A year into its role as technical partner for Catholic Relief Services’ (CRS) food security project in Madagascar, NCBA CLUSA is exploring market linkages and developing new value chains for local producers.
The project, called Fararano, means “harvest season” in Malagasy and aims to reduce food insecurity and chronic under nutrition and increase resilience in four USAID priority regions of Madagascar, including the country’s eastern coast, which endures frequent hurricanes.
According to CRS, more than half of all households in Madagascar are considered food insecure, with more than 80 percent of the country’s population living on less than USD$2 a day. By integrating agriculture, nutrition and resilience activities, Fararano will significantly improve nutrition and livelihoods.
As technical partner, NCBA CLUSA’s goal is to increase and diversify incomes by linking local producers to national and international markets. Specifically, NCBA CLUSA will impact 360 producer organizations and train more than 1,300 lead farmers. It will also work with private sector Community-Based Service Providers to provide training in improved production and post-harvest techniques.
In late 2015, NCBA CLUSA will organize a lima bean value chain workshop with 100 attendees representing the government, producer organizations, the private sector and financial institutions. NCBA CLUSA has already met with Madagascar’s top two lima bean exporters to confirm their participation. The workshop is expected to identify the challenges facing lima bean value chain expansion and develop a plan to move forward.
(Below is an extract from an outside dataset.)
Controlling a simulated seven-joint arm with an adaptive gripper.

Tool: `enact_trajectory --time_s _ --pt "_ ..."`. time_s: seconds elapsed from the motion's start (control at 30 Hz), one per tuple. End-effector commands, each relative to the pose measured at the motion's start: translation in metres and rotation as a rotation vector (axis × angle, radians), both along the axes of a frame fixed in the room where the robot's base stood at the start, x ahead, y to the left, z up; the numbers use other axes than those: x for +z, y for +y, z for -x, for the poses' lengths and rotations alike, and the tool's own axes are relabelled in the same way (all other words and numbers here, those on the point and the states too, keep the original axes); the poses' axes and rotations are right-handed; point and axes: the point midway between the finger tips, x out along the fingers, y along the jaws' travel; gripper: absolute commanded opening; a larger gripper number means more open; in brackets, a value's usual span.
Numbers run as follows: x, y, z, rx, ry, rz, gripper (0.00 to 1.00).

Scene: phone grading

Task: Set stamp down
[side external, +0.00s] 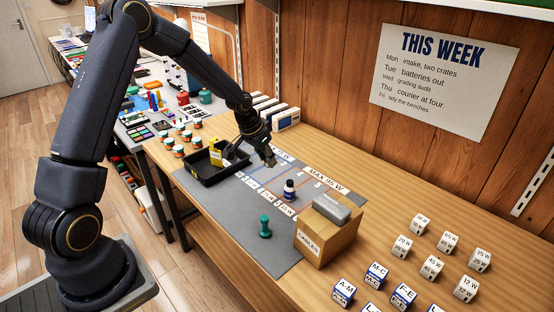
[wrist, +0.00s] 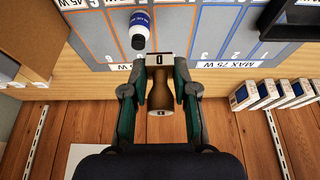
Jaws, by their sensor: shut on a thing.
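In the wrist view the stamp (wrist: 160,95) is a brown, waisted piece with a white face marked "0" at one end and a small white label at the other. My gripper (wrist: 160,75) is shut on it, one finger on each side. In the side view my gripper (side external: 266,157) is over the far part of the grey mat (side external: 262,258); the stamp cannot be made out there, and its clearance from the mat is unclear.
A teal knobbed piece (side external: 265,227) stands on the mat. A cardboard box (side external: 325,240) with a grey item on top stands at right. A black tray (side external: 207,176) with a yellow item is at left. Several white boxes (side external: 286,119) line the wall; labelled cubes (side external: 404,296) are at right.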

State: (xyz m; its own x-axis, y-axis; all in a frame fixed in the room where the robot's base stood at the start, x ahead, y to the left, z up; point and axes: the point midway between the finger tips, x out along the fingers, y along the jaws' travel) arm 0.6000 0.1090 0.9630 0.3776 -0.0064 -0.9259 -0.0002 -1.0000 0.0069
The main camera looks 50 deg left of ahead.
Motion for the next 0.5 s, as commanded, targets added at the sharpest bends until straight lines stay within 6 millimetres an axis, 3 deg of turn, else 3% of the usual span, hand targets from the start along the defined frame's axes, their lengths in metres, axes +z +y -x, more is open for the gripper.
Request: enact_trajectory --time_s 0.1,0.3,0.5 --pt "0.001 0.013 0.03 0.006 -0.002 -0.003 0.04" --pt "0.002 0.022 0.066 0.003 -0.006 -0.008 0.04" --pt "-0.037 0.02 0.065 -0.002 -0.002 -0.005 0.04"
By the end of 2015, NCBA CLUSA will also complete a comprehensive assessment of the region’s pepper, vanilla and cinnamon value chains. U.S.-based Frontier Natural Foods Co-op is among companies that have expressed interest in buying black pepper and cinnamon from producers in Madagascar. NCBA CLUSA is also working to connect honey, maize and lychee producers with buyers and exporters.
NCBA CLUSA will provide technical support throughout the life of the Fararano project, which runs through 2019. Fararano is part of a $75 million, two-pronged USAID Food For Peace program in Madagascar expected to directly benefit more than 620,000 people in the country.